For your money, there’s supple leather seating, fantastic Jewel Eye LED headlights, real wood trim throughout the interior, tri-zone climate control, a surround view camera system, rear seat DVD entertainment, a power moonroof, and the AcuraWatch safety suite. Among the system’s features include forward collision warning with autonomous braking, blind spot monitoring with lane keeping assist, adaptive cruise control with low-speed follow, and a rear cross traffic monitor.
New for 2018, Acura has added Android Auto and Apple CarPlay to the MDX lineup, which is a welcome, if not somewhat overdue addition. Having been in place in other Honda and Acura products since 2016, it’s a powerful smartphone connectivity suite that’s become an almost-universal standard across the automotive industry. Interestingly enough, Acura still makes use of the somewhat cumbersome dual infotainment screens as they have in the past, with only the lower screen getting touch sensitive function. The Android Auto and Apple CarPlay resides in the upper screen and unlike other cars, is controlled via rotary dial. It does seem to be less intuitive right off the bat, but with a bit of time to get used to it, it may end up being better for less distracted operation when on the road.
Under the hood, the hybrid system uses a 3.0-litre V6 for the gasoline portion of things. With less displacement compared to the 3.5-litre unit used in non-hybrid models, the 3.0 combines with two electric motors – one at each rear wheel – to put out 321 horsepower at 6,300RPM and 289 lb-ft at 5,000RPM. It’s an increase of 31 horsepower and 22 lb-ft respectively, and serves to give the MDX a little more spring in its step. There’s also Variable Cylinder Management, which seamlessly deactivates and reactivates three cylinders under light load in order to save fuel.
Paired to the hybrid powertrain is a seven-speed dual clutch automatic transmission with paddle shifters.

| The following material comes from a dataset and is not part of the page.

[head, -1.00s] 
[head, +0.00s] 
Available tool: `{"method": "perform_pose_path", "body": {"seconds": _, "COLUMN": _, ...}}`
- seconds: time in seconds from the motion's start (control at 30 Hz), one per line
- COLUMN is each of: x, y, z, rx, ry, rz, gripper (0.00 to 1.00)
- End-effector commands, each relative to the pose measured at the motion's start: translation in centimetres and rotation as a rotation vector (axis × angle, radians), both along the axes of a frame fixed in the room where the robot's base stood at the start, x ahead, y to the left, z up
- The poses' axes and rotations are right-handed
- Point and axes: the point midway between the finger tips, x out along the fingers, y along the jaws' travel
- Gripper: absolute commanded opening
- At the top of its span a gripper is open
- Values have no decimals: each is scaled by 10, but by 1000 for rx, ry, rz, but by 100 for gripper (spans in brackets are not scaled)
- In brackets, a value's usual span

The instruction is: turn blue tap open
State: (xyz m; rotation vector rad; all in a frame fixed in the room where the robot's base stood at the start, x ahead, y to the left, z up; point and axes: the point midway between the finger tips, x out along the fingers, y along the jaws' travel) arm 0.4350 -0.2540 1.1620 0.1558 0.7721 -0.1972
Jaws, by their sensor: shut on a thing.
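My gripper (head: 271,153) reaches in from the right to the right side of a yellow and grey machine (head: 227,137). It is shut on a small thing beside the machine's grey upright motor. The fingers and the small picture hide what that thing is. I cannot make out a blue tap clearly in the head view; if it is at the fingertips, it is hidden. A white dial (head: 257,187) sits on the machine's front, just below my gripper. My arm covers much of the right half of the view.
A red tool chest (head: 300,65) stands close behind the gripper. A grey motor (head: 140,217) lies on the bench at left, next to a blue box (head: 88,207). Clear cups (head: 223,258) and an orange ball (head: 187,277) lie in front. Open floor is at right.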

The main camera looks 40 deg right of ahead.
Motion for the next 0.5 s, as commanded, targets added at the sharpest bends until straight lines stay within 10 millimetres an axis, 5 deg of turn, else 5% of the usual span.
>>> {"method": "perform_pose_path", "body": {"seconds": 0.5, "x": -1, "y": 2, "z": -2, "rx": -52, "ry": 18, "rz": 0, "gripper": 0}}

Acura uses a torque converter in conjunction with the dual clutch setup, which makes for effortless and smooth launches from a stop, much like a traditional automatic. Transmissions of this type on Volkswagen or Audi products tend to lurch and be a little more sluggish when taking off.
While the regular gasoline models feature Acura’s wonderful torque vectoring Super Handling All-Wheel Drive (SH-AWD), there’s no mechanical connection between front and rear wheels on the hybrid. V6 power is routed to the front wheels, and the electric motors outputting controlled levels of torque allow for a fine level of control when accelerating in corners. The end result is a system that feels a little more front-wheel drive than expected, but torque steer is still well-controlled and traction is still a strong suit.
Fuel economy for the MDX Sport Hybrid is rated at 9.1L/100KM in the city, and 9.0L/100KM on the highway. The electric portion really shines in the city, and using battery power in stop and go traffic might even mean better economy than the rated city numbers suggest. With a long road trip to the eastern part of New York State, the hybrid achieved an observed 9.1L/100KM with five passengers and all their cargo. Non-hybrid models get just about identical highway economy ratings, but perform at least twenty-five percent better around town. Premium fuel is required, and fuel capacity is 73.8 litres.
When driving a hybrid, taking advantage of hills and road conditions can go a long way to getting better real-world fuel economy results. It doesn’t necessarily mean driving along at ten-under the speed limit in the right lane, but it does involve being a bit smarter about driving inputs. Having the MDX’s infotainment display set to the hybrid system operation helps when it comes to knowing whether the powertrain is charging or consuming power, letting you make driving decisions that put the balance towards charging more often.
Using the brake pedal to provide regenerative braking allows the battery to recharge on steeper downhills, and this energy can be used later on for hill climbs or lighter-load driving. Coasting up to red lights and full stops is also another good idea, which slowly recharges the battery and doesn’t waste energy maintaining speed that doesn’t need to be maintained. It’s almost like driving as if there’s a full glass of water on the dashboard – smooth and steady inputs are rewarded. It’s an approach that takes some patience to hone, but once mastered, it becomes almost like a video game where the object is to optimize energy use.
On the open road, the 2018 Acura MDX Sport Hybrid is a great handler relative to other sport utility vehicles. Turn-in response is reasonably sharp, and the 245-section width tires on 20-inch allow wheels do a good job at keeping everything planted. The cabin is whisper quiet at all speeds, seats are comfortable, features are aplenty, and fuel economy with the hybrid is more than respectable. The slightly frustrating infotainment takes it down a notch, but impeccable interior build quality, good fuel economy, and great value for money in its class make it more than worthy of being considered in the midsize luxury crossover segment.